13Le dialogue tactile et vocal avec l'enfant, lui, est certainement de toutes les époques, au moins pour la mère, avec une participation variable du père. Quant à la projection dans l'avenir et au travail de l'imagination, ils n'ont pas besoin des images très imprécises de l'échographie pour s'effectuer.

14Quelles que soient les évolutions techniques, l'environnement socio-économique ou culturel, on s'aperçoit que le désir d'enfant est déterminant. Tacite écrit que Néron aimait passionnément Poppée et désirait des enfants18. Ce désir peut exister quelle que soit l'époque. Cependant, il peut prendre des formes différentes. Dans les deux exemples précédents, il s'agit, semble-t-il, non pas du désir d'une descendance ou d'un héritier, mais du désir de mettre au monde un individu et de favoriser son épanouissement personnel. C'est précisément ce qui rend l'enfant irremplaçable. L'idée que l'on fait « plusieurs enfants pour en conserver seulement quelques-uns19 » appartient à une sensibilité que l'on pourrait qualifier de « quantitative ».

15La différence majeure entre le deuil de Claudia et celui de Philippe réside dans l'existence d'un livre écrit par la mère et destiné à compenser l'absence :

J'écris pour dire Je t'aime. Je crie parce que tu n'as pas crié, j'écris pour qu'on entende ce cri que tu n'as pas poussé en naissant ─ et pourquoi n'as-tu pas crié, Philippe, toi qui vivais si fort dans mes ténèbres ? J'écris pour desserrer cette douleur d'amour, je t'aime, Philippe, je t'aime, je crie pour que tu cries, j'écris pour que tu vives. Ci-gît Philippe Mézières. Ce qu'aucune réalité ne pourra jamais faire, les mots le peuvent. Philippe est mort, vive Philippe. Pleurez, vous qui lisez, pleurez : que vos larmes le tirent du néant20.

16Néron, le père, avait le pouvoir de faire voter des honneurs et des symboles mémoriels21. Dix-neuf siècles plus tard, c'est une mère qui tient la plume et conjure la mort de son enfant.
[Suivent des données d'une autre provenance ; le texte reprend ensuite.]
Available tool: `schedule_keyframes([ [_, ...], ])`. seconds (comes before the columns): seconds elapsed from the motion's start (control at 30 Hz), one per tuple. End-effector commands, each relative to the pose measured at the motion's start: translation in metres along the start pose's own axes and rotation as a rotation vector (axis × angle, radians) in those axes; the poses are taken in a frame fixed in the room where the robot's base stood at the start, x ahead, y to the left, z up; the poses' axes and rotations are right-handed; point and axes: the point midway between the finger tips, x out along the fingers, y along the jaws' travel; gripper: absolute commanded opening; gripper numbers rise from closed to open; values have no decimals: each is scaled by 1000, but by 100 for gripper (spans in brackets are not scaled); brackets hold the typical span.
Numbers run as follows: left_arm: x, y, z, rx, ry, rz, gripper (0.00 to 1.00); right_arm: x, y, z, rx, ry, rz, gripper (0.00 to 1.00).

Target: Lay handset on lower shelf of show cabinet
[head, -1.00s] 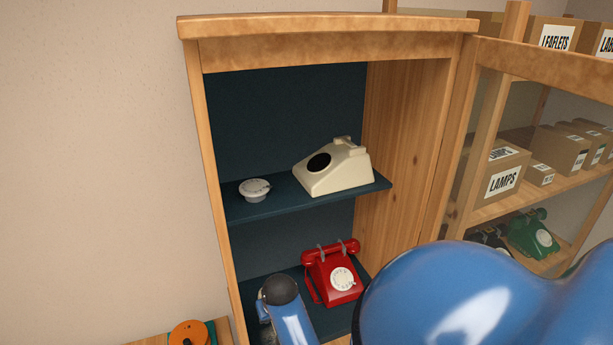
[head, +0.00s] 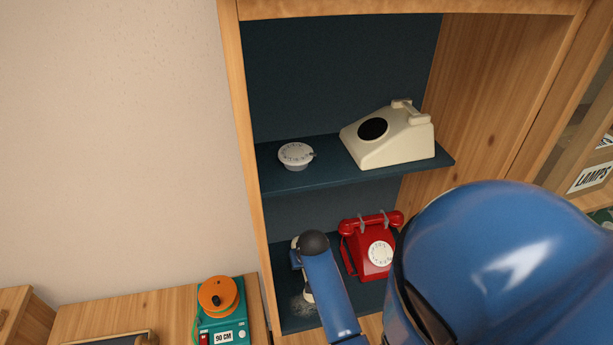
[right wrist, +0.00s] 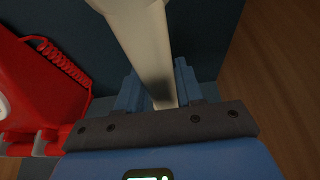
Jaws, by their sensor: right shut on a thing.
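The cream handset (right wrist: 143,40) is clamped between the blue fingers of my right gripper (right wrist: 160,98) in the right wrist view. In the head view my right arm reaches into the lower bay of the show cabinet, above the lower shelf (head: 298,323). Its wrist hides most of the handset there; only pale bits (head: 308,296) show beside it. I cannot tell whether the handset touches the shelf. A red dial phone (head: 371,246) stands on that shelf just right of my wrist; it also shows in the right wrist view (right wrist: 35,85). My left gripper is out of view.
The upper shelf (head: 320,180) holds a cream phone body (head: 390,138) without handset and a loose white dial (head: 296,155). The cabinet's left side wall (head: 250,170) is close to my wrist. An orange and teal device (head: 219,300) stands on a wooden surface at lower left.

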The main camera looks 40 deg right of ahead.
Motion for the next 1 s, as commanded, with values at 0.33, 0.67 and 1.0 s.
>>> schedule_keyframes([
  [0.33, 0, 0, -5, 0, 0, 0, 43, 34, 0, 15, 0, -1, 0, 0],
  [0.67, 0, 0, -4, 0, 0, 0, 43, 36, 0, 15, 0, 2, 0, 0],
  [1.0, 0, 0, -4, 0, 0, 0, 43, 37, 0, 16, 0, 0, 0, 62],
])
17Ces deux deuils ont enfin un point commun : ils s'inscrivent tous deux sur un fond de banalisation, voire de déni.

Données démographiques et sensibilités du XIVe au XVIe siècle

18Entre ces deux repères, qu'en est-il du XVIe siècle français, et, plus largement, de la Renaissance européenne ? L'époque de la « découverte de l'enfance » est-elle aussi celle d'une sensibilité particulière à la vie et à la mort du petit enfant ?
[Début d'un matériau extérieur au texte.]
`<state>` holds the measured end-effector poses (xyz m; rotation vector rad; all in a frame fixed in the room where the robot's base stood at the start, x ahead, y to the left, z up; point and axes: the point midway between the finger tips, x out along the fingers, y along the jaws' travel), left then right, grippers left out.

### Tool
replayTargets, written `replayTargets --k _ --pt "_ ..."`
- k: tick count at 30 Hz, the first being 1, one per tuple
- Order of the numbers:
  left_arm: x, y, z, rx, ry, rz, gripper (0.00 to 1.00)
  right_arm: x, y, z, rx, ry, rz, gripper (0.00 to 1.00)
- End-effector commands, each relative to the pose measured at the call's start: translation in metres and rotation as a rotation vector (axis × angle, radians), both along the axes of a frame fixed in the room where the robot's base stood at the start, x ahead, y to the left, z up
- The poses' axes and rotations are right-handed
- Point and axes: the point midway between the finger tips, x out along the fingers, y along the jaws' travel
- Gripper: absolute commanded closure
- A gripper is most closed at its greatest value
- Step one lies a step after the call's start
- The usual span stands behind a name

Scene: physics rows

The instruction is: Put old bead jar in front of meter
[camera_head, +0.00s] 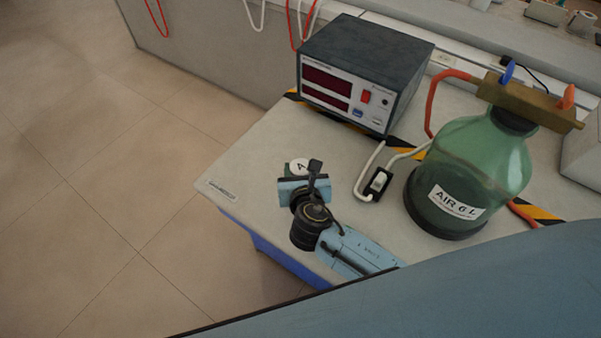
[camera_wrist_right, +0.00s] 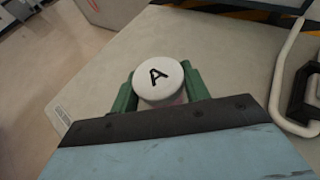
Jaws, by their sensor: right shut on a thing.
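A small jar with a round white lid marked "A" (camera_wrist_right: 158,77) sits between the green fingers of my right gripper (camera_wrist_right: 160,95), which is shut on it. I take it for the old bead jar; most of its body is hidden. In the head view, the lid (camera_head: 299,168) shows just beyond my right gripper (camera_head: 298,177), over the left part of the bench. Whether the jar touches the bench top cannot be told. The meter (camera_head: 352,78), a dark box with red displays, stands farther back and slightly right. My left gripper is not in view.
A green bottle labelled "AIR 6 L" (camera_head: 470,170) stands right of the meter. A white cable with a black and white switch (camera_head: 378,182) lies between gripper and bottle. Bare bench top (camera_head: 270,140) lies before the meter; the bench's left edge is near.

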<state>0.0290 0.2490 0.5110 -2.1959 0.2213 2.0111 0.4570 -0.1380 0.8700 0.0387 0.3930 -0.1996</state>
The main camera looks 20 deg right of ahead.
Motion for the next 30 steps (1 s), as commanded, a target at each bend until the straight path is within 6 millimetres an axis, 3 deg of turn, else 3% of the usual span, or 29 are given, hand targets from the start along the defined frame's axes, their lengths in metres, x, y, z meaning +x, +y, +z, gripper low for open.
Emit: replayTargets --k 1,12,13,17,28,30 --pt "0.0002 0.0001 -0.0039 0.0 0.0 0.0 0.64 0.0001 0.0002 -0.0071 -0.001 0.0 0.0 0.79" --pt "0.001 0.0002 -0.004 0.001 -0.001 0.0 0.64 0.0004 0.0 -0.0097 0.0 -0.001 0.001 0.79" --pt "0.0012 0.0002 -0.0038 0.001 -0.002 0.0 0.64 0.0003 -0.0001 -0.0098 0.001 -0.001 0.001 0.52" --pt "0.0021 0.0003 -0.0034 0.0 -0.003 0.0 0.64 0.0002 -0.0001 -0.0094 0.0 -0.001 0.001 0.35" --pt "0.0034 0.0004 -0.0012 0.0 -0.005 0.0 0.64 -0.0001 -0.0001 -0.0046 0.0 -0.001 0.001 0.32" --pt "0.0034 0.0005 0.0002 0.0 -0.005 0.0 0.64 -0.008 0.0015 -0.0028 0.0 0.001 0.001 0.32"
19Dans l'Antiquité comme au Moyen Âge et au-delà de la Renaissance, la mortalité infantile et enfantine est très élevée en Europe occidentale. C'est un trait constant, même s'il existe des variations liées par exemple aux épidémies, comme la Peste Noire du XIVe siècle. Même en dehors de ces périodes critiques,

Une étude systématique des données biographiques consignées par les Florentins des classes aisées dans leurs ricordanze permet aujourd'hui de donner quelque substance à l'affirmation souvent répétée, mais mal établie, d'une redoutable érosion des cohortes de nouveau-nés pendant l'enfance. Nous pouvons en effet l'estimer avec une relative précision, inhabituelle pour la fin du Moyen Âge, en « reconstituant » les familles et le destin de la descendance des couples. Cette étude, portant sur près d'un millier d'enfants nés de 152 unions légitimes entre 1300 et 1550, révèle que, globalement, 20% d'entre eux étaient morts avant l'âge de trois ans […], 30% avant celui de dix ans, et 34% avant d'avoir atteint quinze ans et l'adolescence22.

20Ces chiffres s'accusent avec la peste ─ ainsi, de 1348 à 1449, c'est avant l'âge d'un an que 20% d'enfants meurent ─ et la mortalité est plus élevée chez les filles, même après 1500. De façon générale,

Le niveau de cette mortalité enfantine pèche sans doute par sous-évaluation plutôt que par surestimation ; il n'en représente pas moins une approximation plausible. Il est assurément assez proche de celui qu'on observe au XVIIe siècle23.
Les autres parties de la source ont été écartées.